O que para alguns não passa de uma brincadeira inofensiva pode ser apenas a ponta do iceberg de um declínio na saúde mental e do colapso do bom senso no nosso país. A situação torna-se ainda mais preocupante quando o delírio de uns começa a prejudicar o direito de outros.

Há poucos dias, uma recepcionista de 32 anos entrou com uma ação na Justiça do Trabalho, em Salvador (BA), depois que teve seu pedido de 120 dias de licença-maternidade negado pela empresa onde trabalhava. A mulher alegou que o afastamento seria para cuidar de Olívia, uma bebê reborn.

A ação chegou a ser protocolada na Justiça no dia 27 de maio, o que levanta basicamente três questões: como anda a saúde mental dessa mulher, onde está o bom senso da advogada que aceitou o caso e como uma Vara do Trabalho se prestou a protocolar tal ação.
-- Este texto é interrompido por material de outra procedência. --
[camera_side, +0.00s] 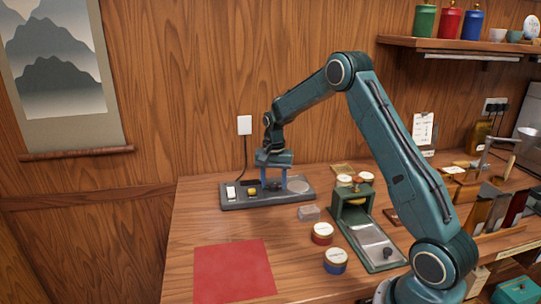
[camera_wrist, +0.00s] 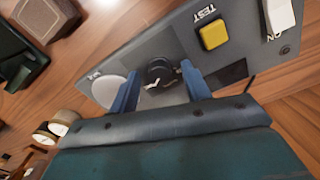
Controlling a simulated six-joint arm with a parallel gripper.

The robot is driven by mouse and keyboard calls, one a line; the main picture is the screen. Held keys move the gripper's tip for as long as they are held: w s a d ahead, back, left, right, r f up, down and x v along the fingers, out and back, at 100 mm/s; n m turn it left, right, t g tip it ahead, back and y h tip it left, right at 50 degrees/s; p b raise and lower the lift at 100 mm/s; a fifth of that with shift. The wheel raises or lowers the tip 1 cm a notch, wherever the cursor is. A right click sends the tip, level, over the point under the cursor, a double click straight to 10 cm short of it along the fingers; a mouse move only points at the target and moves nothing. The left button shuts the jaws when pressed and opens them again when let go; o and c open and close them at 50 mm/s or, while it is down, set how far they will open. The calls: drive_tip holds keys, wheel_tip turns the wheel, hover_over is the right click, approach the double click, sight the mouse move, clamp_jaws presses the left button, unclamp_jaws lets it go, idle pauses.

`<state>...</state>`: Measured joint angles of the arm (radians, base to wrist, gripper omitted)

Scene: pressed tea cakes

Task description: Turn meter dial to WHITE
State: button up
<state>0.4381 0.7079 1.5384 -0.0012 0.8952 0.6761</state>
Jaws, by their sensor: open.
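The grey meter (camera_side: 235,203) lies on the table near the wall, and its panel (camera_wrist: 185,50) fills the upper middle of the wrist view. Its black dial (camera_wrist: 160,74) has a pale pointer mark and sits between the two blue fingers of my gripper (camera_wrist: 160,90). The fingers stand apart on either side of the dial; I cannot tell whether they touch it. In the side view my gripper (camera_side: 271,185) reaches down over the meter and hides most of the dial. The dial's labels, including WHITE, cannot be read.
The meter also carries a yellow TEST button (camera_wrist: 213,34), a white switch (camera_wrist: 279,15) and a round pale disc (camera_wrist: 109,90).

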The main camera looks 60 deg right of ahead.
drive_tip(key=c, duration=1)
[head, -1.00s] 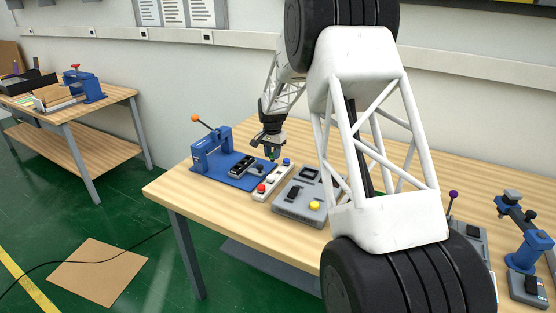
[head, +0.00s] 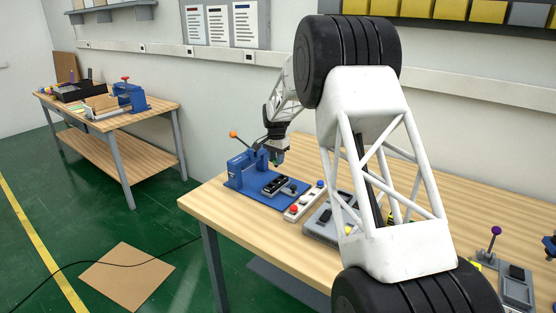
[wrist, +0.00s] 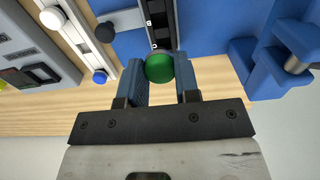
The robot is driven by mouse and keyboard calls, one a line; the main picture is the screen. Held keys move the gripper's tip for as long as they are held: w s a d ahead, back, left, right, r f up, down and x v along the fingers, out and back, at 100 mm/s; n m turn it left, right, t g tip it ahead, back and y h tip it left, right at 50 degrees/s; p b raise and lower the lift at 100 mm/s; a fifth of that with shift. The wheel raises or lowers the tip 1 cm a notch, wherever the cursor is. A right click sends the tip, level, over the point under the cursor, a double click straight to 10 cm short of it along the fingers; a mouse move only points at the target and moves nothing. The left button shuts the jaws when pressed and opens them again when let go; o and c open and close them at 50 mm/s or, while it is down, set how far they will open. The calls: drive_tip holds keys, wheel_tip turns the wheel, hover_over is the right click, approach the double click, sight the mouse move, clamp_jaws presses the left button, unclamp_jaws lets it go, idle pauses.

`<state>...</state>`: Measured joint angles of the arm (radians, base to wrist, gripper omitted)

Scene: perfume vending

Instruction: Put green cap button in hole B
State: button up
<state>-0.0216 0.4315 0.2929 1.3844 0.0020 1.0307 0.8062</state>
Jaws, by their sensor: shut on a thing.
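The green cap button (wrist: 159,68) is between my gripper's two blue fingertips in the wrist view. My gripper (wrist: 160,76) is shut on it. In the head view my gripper (head: 277,160) points down above the back part of the blue press fixture (head: 236,180), with a small green spot at its tip. A dark holder (head: 275,186) lies on the fixture's blue base. In the wrist view the dark holder (wrist: 161,24) carries small white letters, one like a B. The cap overlaps its end in the picture; the holes are not clear.
A pale strip (head: 303,206) with red and blue buttons lies right of the base. A grey device (head: 322,226) stands beyond it, partly behind my arm. The fixture's lever has an orange knob (head: 234,134). Bare wooden table (head: 240,222) lies in front.

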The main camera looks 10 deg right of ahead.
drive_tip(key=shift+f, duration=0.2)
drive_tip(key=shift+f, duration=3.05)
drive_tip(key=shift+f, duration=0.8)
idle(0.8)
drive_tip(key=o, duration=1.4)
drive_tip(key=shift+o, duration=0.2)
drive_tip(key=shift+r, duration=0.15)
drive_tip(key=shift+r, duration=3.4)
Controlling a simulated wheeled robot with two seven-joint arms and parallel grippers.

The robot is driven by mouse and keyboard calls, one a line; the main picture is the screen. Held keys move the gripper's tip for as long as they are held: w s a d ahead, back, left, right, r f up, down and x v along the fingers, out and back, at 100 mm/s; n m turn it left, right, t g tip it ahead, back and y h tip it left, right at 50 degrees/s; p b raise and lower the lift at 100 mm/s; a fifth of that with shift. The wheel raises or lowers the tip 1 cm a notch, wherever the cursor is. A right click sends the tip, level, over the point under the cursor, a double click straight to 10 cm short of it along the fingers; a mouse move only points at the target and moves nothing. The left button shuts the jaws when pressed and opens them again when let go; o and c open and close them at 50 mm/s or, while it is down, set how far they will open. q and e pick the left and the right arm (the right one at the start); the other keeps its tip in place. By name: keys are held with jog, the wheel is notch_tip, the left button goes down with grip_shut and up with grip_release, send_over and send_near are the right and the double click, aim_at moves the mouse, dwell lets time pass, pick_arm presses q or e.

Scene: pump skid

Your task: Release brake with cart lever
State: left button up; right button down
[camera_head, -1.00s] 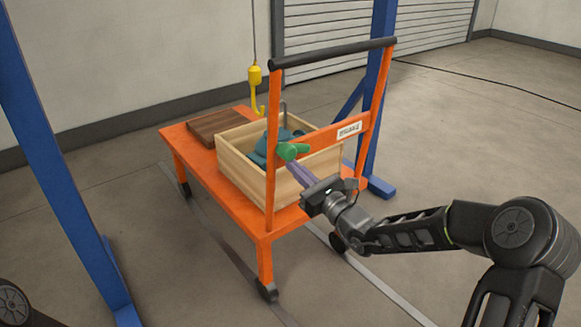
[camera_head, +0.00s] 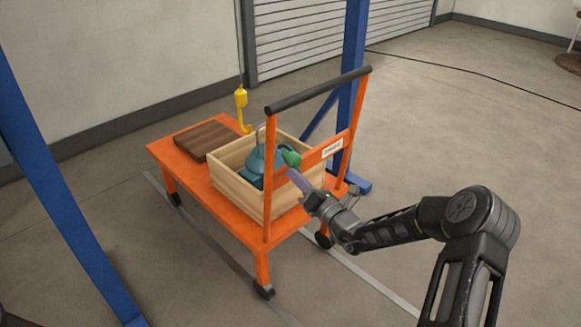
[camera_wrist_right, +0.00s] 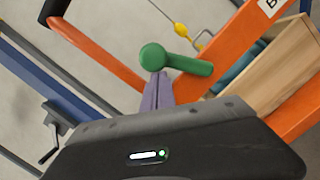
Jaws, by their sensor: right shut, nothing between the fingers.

Por conta da enorme repercussão negativa que o caso gerou, a autora desistiu do processo dois dias depois, mas a história não vai parar por aí. O advogado José Sinelmo Lima Menezes, cujo nome constava na petição inicial, diz que não participou do processo e alega falsificação de sua assinatura. Já a advogada Vanessa de Menezes Homem, responsável pelo caso, nega a fraude e afirma ter provas do envio da petição e da procuração em seu nome.

Diante do imbróglio, o juiz Júlio César Massa Oliveira, da 16ª Vara do Trabalho de Salvador, extinguiu a ação, mas encaminhou ofícios à Ordem dos Advogados do Brasil na Bahia, à Polícia Federal e ao Ministério Público Federal para apuração de possíveis irregularidades. Ou seja, uma gama de servidores públicos pagos com dinheiro do contribuinte terá de empenhar esforços e gerar mais despesas para elucidar o caso.

A “mãe reborn” foi condenada a pagar R$ 800 de custas processuais, mas não tirará um centavo sequer do bolso, pois, apesar de ter condições de comprar uma boneca nada barata, conseguiu gratuidade na Justiça e está isenta do pagamento. Já os pagadores de impostos não terão a mesma sorte.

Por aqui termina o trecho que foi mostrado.